O segundo dia de música no festival (ou terceiro, contando com a receção do campista), trouxe duas bandas de excelência da música portuguesa. Os Killimanjaro, de Barcelos, e o seu stoner rock pesadão abriram bem o palco principal, seguindo-se dos já gigantes Linda Martini, num grande concerto de celebração do seu material. Sorumbáticos, energéticos e dilacerantes, estes reconfirmaram o seu estatuto de quase banda de culto em Portugal, com direito a invasão de palco e a adoração de um público que bem os conhece.
Os Yuck seguiram-se, no palco Vodafone.FM, para mais uma demonstração de indie rock e nostalgia dos anos 90 no Paredes de Coura. Pela sua sonoridade, parece que já os ouvimos antes, e parecem um misto de uns Built to Spill com o shoegaze dos Slowdive – em palco são competentes e o público não fica indiferente à sua performance. O novo Glow and Behold não é figura principal da atuação, mas “Lose My Breath” faz a delícia do público português.
Conhecemo-lo como a alma por detrás do projeto Bright Eyes e já tem extenso material lançado para apenas 34 anos de idade, embora nunca tenha passado por Portugal, desde que se lançou em 1998. Conor Oberst é também conhecido pelo material chorado e torturado, extremamente pessoal, mas este mostra-se, a solo, no Tabuão, bem crescido e algo distanciado da sua “imagem de marca”. Oberst a solo é bem mais folk e country, mais mexido, menos adolescente, e se ao vivo marca pontos por isso, pareceu-nos claro que o público português não aderiu totalmente à sua presença. Os clássicos Bright Eyes “Lover I Don’t Have to Love” e “Another Travelin’ Song” fizeram parte do alinhamento do americano, mas foram os temas de Upside Down Mountain, do presente ano, que figuraram na sua maioria (“Zigzagging Towards the Light”, “Enola Gay”). Os Perfect Pussy, possivelmente no top 5 de nomes menos google-áveis da história, tomaram lugar no palco secundário pouco depois, dando um concerto de energia furiosa – ao qual a hoste de festivaleiros soube dar resposta. Meredith Graves, vocalista, é o maestro da exibição fulgurante dos nova-iorquinos e marca do sucesso do conjunto pela terra minhota.
Os Black Lips foram o grande nome do palco principal desta terceira noite e, se foram bem recebidos, não podemos dizer que tenha sido dos melhores momentos do festival.

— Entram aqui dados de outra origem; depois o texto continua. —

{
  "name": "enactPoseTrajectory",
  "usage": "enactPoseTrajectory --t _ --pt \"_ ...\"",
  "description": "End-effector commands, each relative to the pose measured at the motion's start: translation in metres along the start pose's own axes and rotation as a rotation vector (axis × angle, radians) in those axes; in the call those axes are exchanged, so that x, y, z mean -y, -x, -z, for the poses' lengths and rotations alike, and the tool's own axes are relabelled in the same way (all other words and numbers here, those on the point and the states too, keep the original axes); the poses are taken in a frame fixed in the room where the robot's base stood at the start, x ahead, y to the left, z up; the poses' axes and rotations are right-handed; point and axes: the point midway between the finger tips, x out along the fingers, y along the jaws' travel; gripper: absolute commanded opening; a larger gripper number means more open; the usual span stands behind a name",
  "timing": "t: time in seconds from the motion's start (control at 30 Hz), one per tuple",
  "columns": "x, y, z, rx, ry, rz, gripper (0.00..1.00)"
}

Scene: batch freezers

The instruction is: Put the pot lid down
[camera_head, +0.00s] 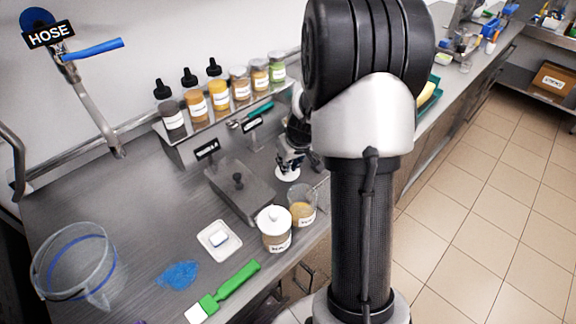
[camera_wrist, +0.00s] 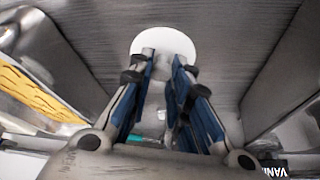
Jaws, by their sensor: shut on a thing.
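The pot lid (camera_head: 287,175) is a small white disc below my gripper (camera_head: 291,160) in the head view, in front of the bottle shelf. In the wrist view the white lid (camera_wrist: 164,36) shows at the fingertips of my gripper (camera_wrist: 164,62). The fingers are shut on the lid with a small gap between them; the part they grip is mostly hidden. I cannot tell whether the lid touches the steel counter. An open clear pot (camera_head: 303,208) with tan contents stands nearer the front edge. My arm hides part of the counter.
A white-lidded jar (camera_head: 274,232) stands beside the open pot. A steel lidded pan (camera_head: 240,190) with a black knob lies left of the gripper. A shelf (camera_head: 183,136) of bottles and jars is behind. A green brush (camera_head: 228,288) and a white dish (camera_head: 219,241) lie in front.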

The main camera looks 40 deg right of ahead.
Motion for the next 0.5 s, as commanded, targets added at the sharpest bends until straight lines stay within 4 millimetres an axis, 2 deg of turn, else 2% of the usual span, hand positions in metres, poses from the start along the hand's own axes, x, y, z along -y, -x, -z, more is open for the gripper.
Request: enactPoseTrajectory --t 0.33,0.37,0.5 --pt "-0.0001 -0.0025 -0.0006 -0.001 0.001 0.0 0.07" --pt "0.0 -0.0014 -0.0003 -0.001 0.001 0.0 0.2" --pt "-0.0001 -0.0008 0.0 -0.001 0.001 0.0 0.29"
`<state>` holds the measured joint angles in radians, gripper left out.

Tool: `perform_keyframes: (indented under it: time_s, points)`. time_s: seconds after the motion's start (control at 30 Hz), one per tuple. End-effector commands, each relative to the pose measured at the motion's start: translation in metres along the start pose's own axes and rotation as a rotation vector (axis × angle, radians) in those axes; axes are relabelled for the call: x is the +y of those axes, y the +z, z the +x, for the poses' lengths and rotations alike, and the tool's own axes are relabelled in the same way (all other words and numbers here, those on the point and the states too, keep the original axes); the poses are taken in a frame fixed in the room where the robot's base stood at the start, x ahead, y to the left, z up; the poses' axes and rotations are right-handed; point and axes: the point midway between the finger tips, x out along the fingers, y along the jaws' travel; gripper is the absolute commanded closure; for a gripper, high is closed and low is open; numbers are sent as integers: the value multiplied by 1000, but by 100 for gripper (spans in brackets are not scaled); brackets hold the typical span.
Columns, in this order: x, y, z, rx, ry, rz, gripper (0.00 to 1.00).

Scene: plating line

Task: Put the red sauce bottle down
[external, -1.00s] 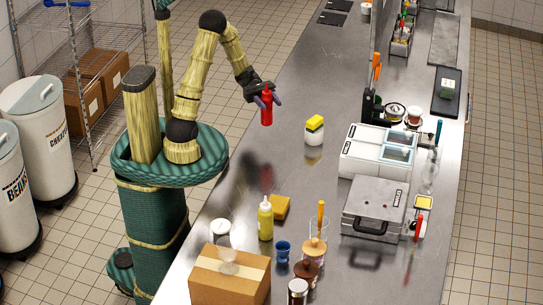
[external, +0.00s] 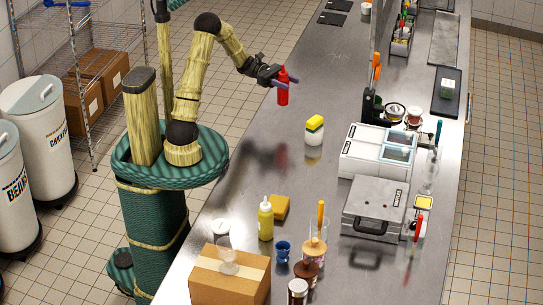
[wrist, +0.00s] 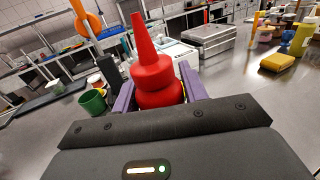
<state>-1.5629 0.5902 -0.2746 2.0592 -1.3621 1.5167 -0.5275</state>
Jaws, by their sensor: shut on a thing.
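The red sauce bottle (external: 282,88) is upright between the fingers of my gripper (external: 278,84). In the external view it is held over the steel counter (external: 262,119), and a dark reflection shows below it to the left. In the wrist view the red bottle (wrist: 154,72) stands between the two purple fingers, nozzle up, and its lower part is hidden behind my gripper (wrist: 157,88). My gripper is shut on the bottle.
A yellow bottle (external: 265,220), a yellow sponge (external: 279,207) and a cardboard box (external: 229,278) are nearer. White bins (external: 380,154) stand at right.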

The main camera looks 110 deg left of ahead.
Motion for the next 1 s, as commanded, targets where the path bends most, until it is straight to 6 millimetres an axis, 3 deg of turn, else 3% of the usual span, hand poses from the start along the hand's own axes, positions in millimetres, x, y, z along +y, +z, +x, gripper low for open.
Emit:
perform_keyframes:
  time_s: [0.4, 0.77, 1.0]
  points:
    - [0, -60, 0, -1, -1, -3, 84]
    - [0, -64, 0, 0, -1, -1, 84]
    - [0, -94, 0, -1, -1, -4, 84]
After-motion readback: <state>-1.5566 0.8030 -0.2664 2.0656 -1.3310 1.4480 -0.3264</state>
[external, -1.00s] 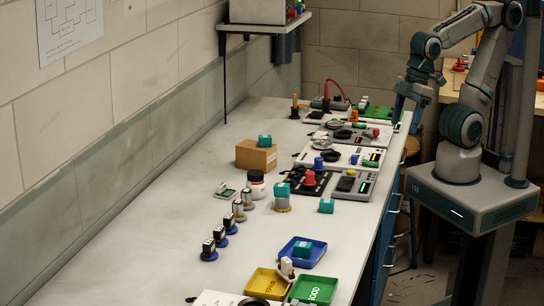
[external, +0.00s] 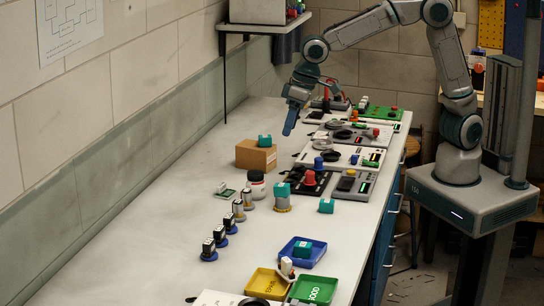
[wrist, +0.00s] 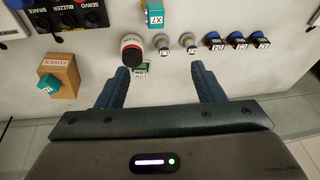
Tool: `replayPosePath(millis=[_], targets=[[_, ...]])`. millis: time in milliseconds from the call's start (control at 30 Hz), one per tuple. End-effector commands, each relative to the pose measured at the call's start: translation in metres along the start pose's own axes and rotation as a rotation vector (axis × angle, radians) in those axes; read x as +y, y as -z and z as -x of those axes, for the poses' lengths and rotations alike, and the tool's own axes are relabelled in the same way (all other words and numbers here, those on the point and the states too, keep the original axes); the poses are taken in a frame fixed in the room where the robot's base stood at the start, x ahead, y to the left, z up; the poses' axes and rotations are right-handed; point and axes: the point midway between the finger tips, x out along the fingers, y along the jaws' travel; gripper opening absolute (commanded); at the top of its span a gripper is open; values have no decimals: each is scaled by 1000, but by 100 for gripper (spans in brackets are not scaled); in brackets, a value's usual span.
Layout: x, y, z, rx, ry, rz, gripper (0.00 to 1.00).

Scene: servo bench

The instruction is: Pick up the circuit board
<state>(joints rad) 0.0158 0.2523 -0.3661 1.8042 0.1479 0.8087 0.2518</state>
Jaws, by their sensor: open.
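A small green circuit board (external: 227,193) with a pale part on it lies on the bench, left of a white jar with a dark lid. In the wrist view the board (wrist: 140,70) shows between my fingers, closer to the left one and just ahead of it. Its lower part is near the finger and hard to make out. My gripper (external: 289,130) points down above the far part of the bench, well apart from the board.
The jar (external: 256,185) stands beside the board. A cardboard box (external: 256,156) with a teal block on top is behind it. Several cylinders on round bases stand in a row in front. Control panels (external: 351,184) line the right side. The bench's left side is clear.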

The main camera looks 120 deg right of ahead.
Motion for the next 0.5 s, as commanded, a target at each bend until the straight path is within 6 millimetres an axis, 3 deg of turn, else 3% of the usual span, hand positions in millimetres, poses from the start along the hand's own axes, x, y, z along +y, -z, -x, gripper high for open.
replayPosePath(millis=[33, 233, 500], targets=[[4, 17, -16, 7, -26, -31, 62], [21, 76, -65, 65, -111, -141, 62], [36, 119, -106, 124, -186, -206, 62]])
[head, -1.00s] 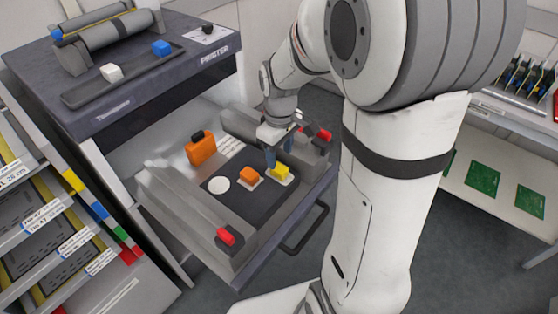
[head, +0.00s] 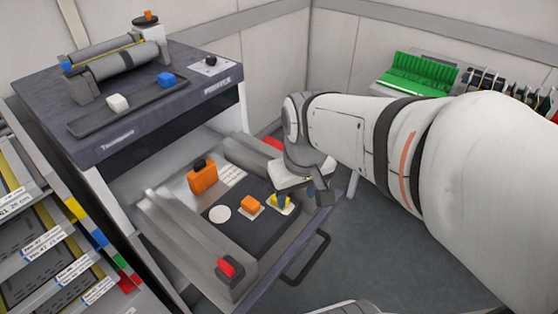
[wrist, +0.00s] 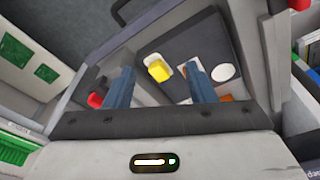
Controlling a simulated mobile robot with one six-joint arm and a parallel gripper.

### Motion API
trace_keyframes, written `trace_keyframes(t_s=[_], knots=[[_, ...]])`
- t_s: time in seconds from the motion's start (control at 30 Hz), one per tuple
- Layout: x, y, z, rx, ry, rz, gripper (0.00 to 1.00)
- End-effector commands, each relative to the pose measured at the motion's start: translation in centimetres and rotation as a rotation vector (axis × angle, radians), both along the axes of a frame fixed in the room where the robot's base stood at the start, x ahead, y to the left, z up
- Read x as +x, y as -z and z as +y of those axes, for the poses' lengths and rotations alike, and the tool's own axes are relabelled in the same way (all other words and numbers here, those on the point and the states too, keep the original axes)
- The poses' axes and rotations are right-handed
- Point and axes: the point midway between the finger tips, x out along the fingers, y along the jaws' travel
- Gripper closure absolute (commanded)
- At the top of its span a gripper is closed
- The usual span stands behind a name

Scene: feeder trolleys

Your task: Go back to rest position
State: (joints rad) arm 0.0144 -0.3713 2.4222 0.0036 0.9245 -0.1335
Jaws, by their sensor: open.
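My gripper (head: 299,199) is open and empty above the right part of the dark panel in the pulled-out drawer. In the wrist view my gripper (wrist: 160,65) shows two blue fingers spread apart. Between them in the picture lies the yellow block (wrist: 159,73) on its white patch, apart from the fingers. In the head view one finger partly covers the yellow block (head: 287,206). The orange block (head: 250,203) sits to its left; in the wrist view the right finger mostly hides it. A white disc (head: 220,214) lies further left.
The drawer (head: 262,262) has raised grey side rails, a red knob (head: 227,267) and a handle (head: 306,258). An orange canister (head: 203,177) stands behind the panel. The printer top (head: 195,90) carries white and blue blocks. A shelf with green boards (head: 418,75) stands back right.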

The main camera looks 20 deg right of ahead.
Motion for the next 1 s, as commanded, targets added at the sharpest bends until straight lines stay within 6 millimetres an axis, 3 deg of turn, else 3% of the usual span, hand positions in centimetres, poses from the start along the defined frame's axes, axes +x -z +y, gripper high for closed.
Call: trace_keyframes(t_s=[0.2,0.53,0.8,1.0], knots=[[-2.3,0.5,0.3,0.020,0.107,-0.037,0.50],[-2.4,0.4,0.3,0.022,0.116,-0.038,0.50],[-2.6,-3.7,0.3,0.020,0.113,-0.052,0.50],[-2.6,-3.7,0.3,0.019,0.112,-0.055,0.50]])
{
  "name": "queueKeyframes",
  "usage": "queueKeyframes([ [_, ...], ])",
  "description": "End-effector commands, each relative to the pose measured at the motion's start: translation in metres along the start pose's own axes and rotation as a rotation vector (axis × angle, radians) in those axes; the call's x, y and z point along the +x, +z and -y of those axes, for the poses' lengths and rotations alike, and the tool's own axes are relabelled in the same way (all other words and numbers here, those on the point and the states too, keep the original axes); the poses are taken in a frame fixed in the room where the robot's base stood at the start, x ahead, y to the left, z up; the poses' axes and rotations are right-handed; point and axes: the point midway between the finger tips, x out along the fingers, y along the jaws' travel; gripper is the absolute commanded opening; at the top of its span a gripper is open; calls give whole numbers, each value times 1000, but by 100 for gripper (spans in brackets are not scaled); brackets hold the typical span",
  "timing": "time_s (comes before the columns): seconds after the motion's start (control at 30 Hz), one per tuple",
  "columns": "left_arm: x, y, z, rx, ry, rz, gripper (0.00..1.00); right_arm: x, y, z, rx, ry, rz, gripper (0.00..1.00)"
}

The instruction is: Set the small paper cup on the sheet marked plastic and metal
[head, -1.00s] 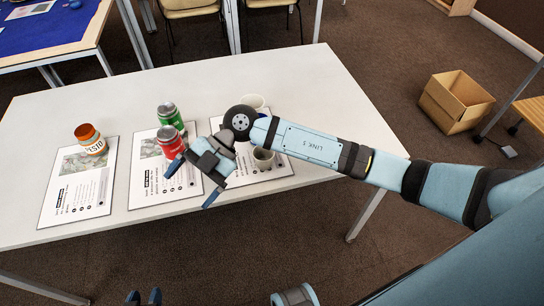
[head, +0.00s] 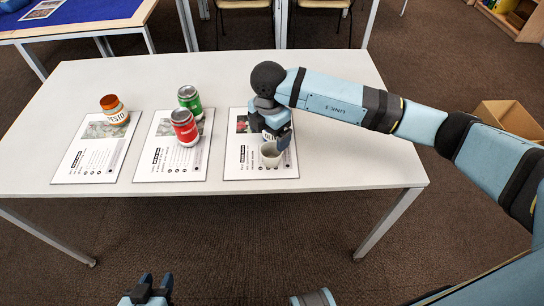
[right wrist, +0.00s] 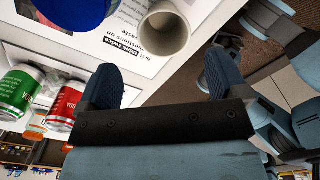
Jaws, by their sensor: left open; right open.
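The small paper cup (head: 271,155) stands upright on the front part of the right sheet (head: 236,166). It also shows in the right wrist view (right wrist: 164,30), just beyond my fingertips and apart from them. My right gripper (head: 275,137) is open and empty, right by the cup in the head view. Its two fingers show spread in the right wrist view (right wrist: 160,76). My left gripper (head: 149,290) is open and empty at the bottom edge, away from the table. The middle sheet (head: 165,168) bears cans. The sheets' headings are too small to read.
A red can (head: 185,128) and a green can (head: 190,99) stand at the middle sheet. An orange-lidded jar (head: 114,110) stands on the left sheet (head: 75,170). A blue object (right wrist: 72,10) shows near the cup. The table's right end (head: 360,150) is clear.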

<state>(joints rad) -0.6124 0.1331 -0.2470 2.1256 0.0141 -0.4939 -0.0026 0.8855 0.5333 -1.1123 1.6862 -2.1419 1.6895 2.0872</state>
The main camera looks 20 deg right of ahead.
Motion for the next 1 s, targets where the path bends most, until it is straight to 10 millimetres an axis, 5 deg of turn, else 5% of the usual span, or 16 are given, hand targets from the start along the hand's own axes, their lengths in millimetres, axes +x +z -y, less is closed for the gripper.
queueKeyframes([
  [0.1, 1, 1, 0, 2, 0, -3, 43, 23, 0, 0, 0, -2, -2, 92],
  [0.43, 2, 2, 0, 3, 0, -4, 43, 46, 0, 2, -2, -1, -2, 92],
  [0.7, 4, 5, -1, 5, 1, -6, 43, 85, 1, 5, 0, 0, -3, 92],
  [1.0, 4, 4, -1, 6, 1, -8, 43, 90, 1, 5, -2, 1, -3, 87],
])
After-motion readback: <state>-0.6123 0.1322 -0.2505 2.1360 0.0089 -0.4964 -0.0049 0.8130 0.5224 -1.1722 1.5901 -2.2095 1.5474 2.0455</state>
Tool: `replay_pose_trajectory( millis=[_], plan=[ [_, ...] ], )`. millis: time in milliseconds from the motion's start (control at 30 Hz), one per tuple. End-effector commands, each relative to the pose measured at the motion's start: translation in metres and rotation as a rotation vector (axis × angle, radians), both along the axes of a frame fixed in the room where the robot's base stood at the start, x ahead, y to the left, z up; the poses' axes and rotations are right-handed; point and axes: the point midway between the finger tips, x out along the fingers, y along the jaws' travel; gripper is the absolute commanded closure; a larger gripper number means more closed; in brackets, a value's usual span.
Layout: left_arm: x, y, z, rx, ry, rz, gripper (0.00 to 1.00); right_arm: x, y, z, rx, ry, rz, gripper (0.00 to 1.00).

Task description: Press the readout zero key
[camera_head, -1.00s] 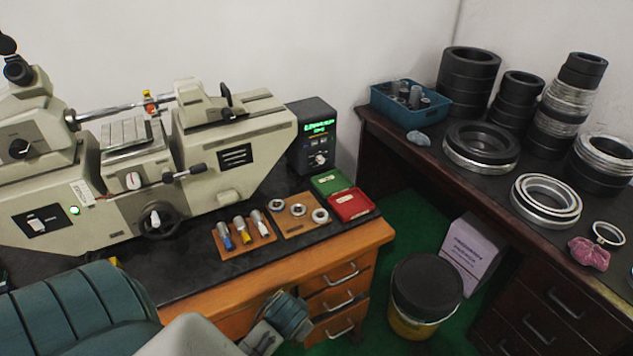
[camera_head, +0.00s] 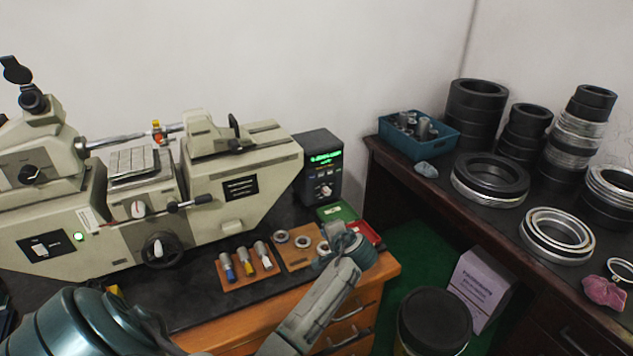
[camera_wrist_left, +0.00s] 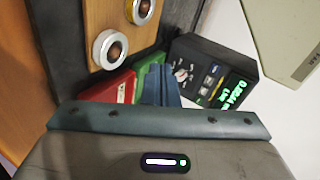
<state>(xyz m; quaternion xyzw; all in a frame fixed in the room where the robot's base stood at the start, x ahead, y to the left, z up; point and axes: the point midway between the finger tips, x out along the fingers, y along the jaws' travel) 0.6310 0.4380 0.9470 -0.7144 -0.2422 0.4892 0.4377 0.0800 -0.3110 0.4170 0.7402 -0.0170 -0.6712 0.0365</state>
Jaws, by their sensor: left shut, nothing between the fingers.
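The digital readout (camera_head: 320,163) is a dark box with green lit digits, standing on the machine bench right of the beige measuring machine. Below its display are small keys and a pale knob; I cannot tell which key is zero. The readout also shows in the left wrist view (camera_wrist_left: 203,48), tilted, with its keys facing me. My left gripper (camera_head: 347,243) is shut and empty, in front of the readout and apart from it. It hides parts of the ring board and the small trays. In the left wrist view the blue-grey fingers (camera_wrist_left: 158,84) point towards the readout. My right gripper is out of view.
The beige machine (camera_head: 240,180) stands close on the left.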

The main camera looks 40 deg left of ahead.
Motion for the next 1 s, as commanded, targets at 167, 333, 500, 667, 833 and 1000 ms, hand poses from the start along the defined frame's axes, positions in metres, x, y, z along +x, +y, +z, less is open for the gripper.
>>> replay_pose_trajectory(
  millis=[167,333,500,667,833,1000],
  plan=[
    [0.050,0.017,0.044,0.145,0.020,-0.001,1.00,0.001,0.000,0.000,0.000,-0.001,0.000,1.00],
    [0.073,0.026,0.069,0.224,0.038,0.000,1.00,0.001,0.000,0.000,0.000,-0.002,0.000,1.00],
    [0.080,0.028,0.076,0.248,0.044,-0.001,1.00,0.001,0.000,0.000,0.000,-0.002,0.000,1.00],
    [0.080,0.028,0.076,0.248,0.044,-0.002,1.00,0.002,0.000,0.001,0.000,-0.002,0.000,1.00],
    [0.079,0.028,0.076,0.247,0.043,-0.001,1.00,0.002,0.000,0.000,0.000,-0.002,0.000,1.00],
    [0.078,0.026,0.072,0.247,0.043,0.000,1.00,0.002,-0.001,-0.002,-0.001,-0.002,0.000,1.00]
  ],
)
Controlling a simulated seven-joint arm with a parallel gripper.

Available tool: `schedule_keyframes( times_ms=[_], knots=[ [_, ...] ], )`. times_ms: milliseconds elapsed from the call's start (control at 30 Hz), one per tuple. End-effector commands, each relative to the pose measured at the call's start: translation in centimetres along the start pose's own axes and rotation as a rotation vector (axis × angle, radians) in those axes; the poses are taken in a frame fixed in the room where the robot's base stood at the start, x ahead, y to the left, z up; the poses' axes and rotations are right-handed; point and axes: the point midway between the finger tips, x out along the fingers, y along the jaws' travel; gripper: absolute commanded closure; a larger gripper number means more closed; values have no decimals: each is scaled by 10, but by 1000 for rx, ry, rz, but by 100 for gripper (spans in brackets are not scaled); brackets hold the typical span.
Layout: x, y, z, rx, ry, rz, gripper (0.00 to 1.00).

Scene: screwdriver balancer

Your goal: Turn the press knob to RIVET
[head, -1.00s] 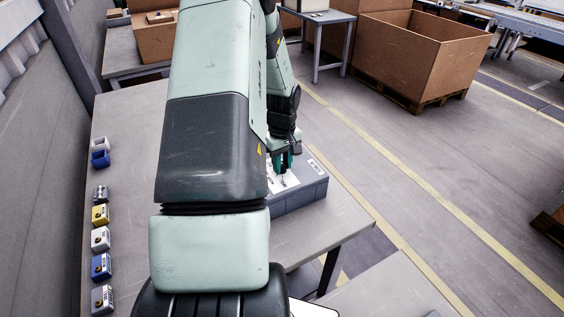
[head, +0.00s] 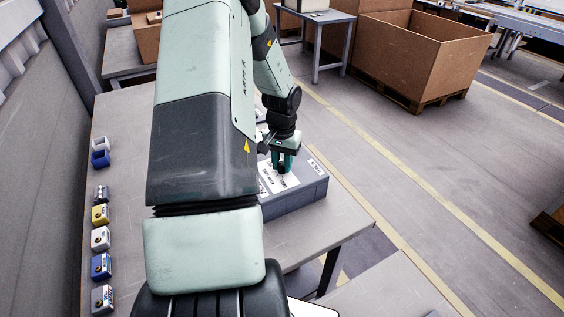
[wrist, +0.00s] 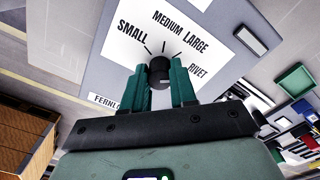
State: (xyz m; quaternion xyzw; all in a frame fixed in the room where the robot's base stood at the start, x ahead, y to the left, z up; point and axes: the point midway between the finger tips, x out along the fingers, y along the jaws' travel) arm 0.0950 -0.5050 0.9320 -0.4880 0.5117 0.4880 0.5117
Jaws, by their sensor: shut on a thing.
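The press (head: 300,197) is a grey box near the right edge of the table, with a white dial plate (wrist: 184,27) on top. The plate reads SMALL, MEDIUM, LARGE and RIVET, with short black marks around a dark round knob (wrist: 159,72). My gripper (head: 284,166) is over the plate, pointing down. In the wrist view its green fingers stand on both sides of the knob, shut on it. The knob's pointer is not clear enough to tell which mark it faces. RIVET is to the right of the knob in that view.
Several small coloured blocks with knobs, one of them yellow (head: 100,214), stand in a row along the table's left edge. A blue open holder (head: 100,158) is behind them. A large cardboard crate (head: 420,60) stands on the floor beyond. My arm covers the table's middle.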

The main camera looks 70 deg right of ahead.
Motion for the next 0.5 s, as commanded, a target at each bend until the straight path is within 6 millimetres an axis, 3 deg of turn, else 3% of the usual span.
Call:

Problemas de distribuição de som impediram que a performance da banda americana tenha sido realmente um sucesso, tal como provavelmente não serão nome grande o suficiente para tocar tão tarde no palco principal. No entanto, como já referido, a festa foi feita por parte do público, havendo mosh e crowdsurf qb, apenas um pouco morno. “Bad Kids” e “O Katrina!” encapsulam a alma dos Black Lips: animado rock lo fi – mas isto para quem os quis ouvir. Já os Cut Copy, os verdadeiros cabeças de cartaz da noite, também entretiveram, num set competente, energético e dançável, mas sem o fulgor e o ambiente do melhor que passou por esta edição do Paredes de Coura. Em dose dupla no festival, tendo atuado no dia anterior em formato dj set, o conjunto australiano de música electrónica apresentou variados temas de Free Your Mind (2013), como do celebrado In Ghost Colours (2008), tendo “Hearts On Fire” e “Lights & Music” acordado ligeiramente mais o público português que resistia para dar uns passos de dança. Os Cheatahs apresentaram-se também, por último, no palco Vodafone.FM, para uma demonstração de shoegaze britânico, sofrendo apenas da colocação no alinhamento, pois não reuniram muitos festivaleiros.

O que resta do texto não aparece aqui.